M2M: The focus is still on people

Darryl Miller, Lantronix

(BLOG): June 17, 2013 — The idea of machines speaking to machines makes some people worry that there is an impending machine age. In reality, machine-to-machine (M2M) communication is not science fiction, but science fact and, says Daryl Miller (pictured) of Lantronix, human beings are being anything but left out.

How machine-to-machine communication improves our everyday lives.

M2M is getting ever closer to users to improve their quality of life and there are a number of reasons for this: Firstly, networks have become omnipresent: wireless internet is being installed across large areas in cities and 3G, followed by the even faster LTE technology.

Secondly, the sensors for various measurements have now become standard components, so devices are now able to easily detect factors such as location, speed, light conditions or temperature, and a lot more.

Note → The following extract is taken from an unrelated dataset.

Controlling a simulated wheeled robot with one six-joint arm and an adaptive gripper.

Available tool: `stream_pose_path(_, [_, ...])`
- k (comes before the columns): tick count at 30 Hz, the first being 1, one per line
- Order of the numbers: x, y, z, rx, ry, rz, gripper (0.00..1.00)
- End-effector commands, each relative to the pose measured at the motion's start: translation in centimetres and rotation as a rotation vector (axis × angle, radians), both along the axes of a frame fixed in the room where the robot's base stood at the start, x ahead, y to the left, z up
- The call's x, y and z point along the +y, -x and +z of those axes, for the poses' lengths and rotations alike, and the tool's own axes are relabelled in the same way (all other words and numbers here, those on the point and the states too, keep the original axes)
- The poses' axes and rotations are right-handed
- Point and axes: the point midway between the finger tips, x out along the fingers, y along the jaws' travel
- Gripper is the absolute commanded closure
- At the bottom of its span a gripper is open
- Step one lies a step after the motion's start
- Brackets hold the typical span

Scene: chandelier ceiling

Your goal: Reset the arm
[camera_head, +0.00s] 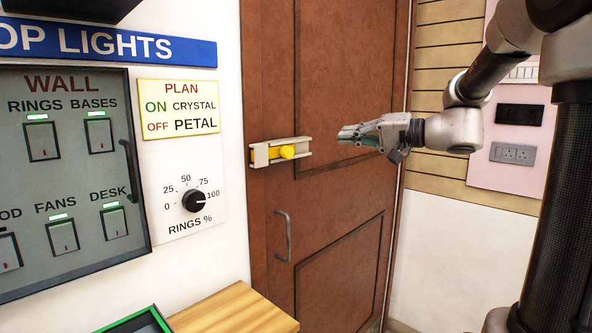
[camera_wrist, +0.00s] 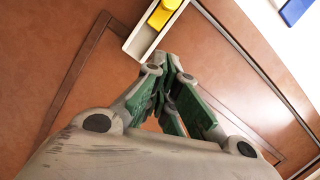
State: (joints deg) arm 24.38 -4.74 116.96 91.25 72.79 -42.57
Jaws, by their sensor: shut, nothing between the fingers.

Thirdly, communication components like NFC (Near Field Communication) and device servers are constantly getting smaller and more affordable.

NFC is a standard for contactless exchange of data over a maximum of 10 centimetres. A device server is a mini-computer that connects sensors and devices to a computer network or the internet – via cable, wireless internet or 3G. Some devices have this in the form of a matchbox-sized circuit board and at Lantronix we have a device server that is the size of a two Pound or two Euro coin.

According to IDC in 2015 there will be 15 billion smart devices connected via the internet – i.e. many more than the planet’s 7 billion people. The trend towards the so-called ‘Internet of things’ (IoT) is also reflected in an increasing number of applications for private users.

With its mobile data services, the smartphone is a ‘machine’ that enables many M2M applications for ease of use. In ‘smart homes’, private users can already control their stereo system; programme their heating system or control electric shutters at the touch of a button.Taxi or logistics companies have the considerable advantage of being able to easily check the location of all vehicles and the public already know one advantage of this, by being able to check the scheduled arrival of their next bus or train. This is only possible because M2M components built into public transport constantly provide information about their location.

Eventually, vehicles will be able to identify the driver via their mobile and automatically adjust vehicle features, such as individual mirror positions or favourite radio stations – something that Hyundai is already experimenting with. The final breakthrough for M2M in vehicles will be the EU-wide introduction of eCall in 2015. From then on, every new vehicle must have a system that detects an accident using sensors and automatically sends a data packet containing the most important information to the emergency services. These packets include position data, accident data and vehicle information to help in the recovery. Further, the eCall will open a voice channel to allow communication between the occupants and emergency service personnel.

The possibilities of M2M are unlimited and many companies are extensively involved in developing complete product solutions that will improve the lives of individuals. Consumers have reacted especially positively to the technological developments in the automotive, security and healthcare sectors. Other sectors are soon to follow.

The author is Daryl Miller, Vice President of Engineering, Lantronix.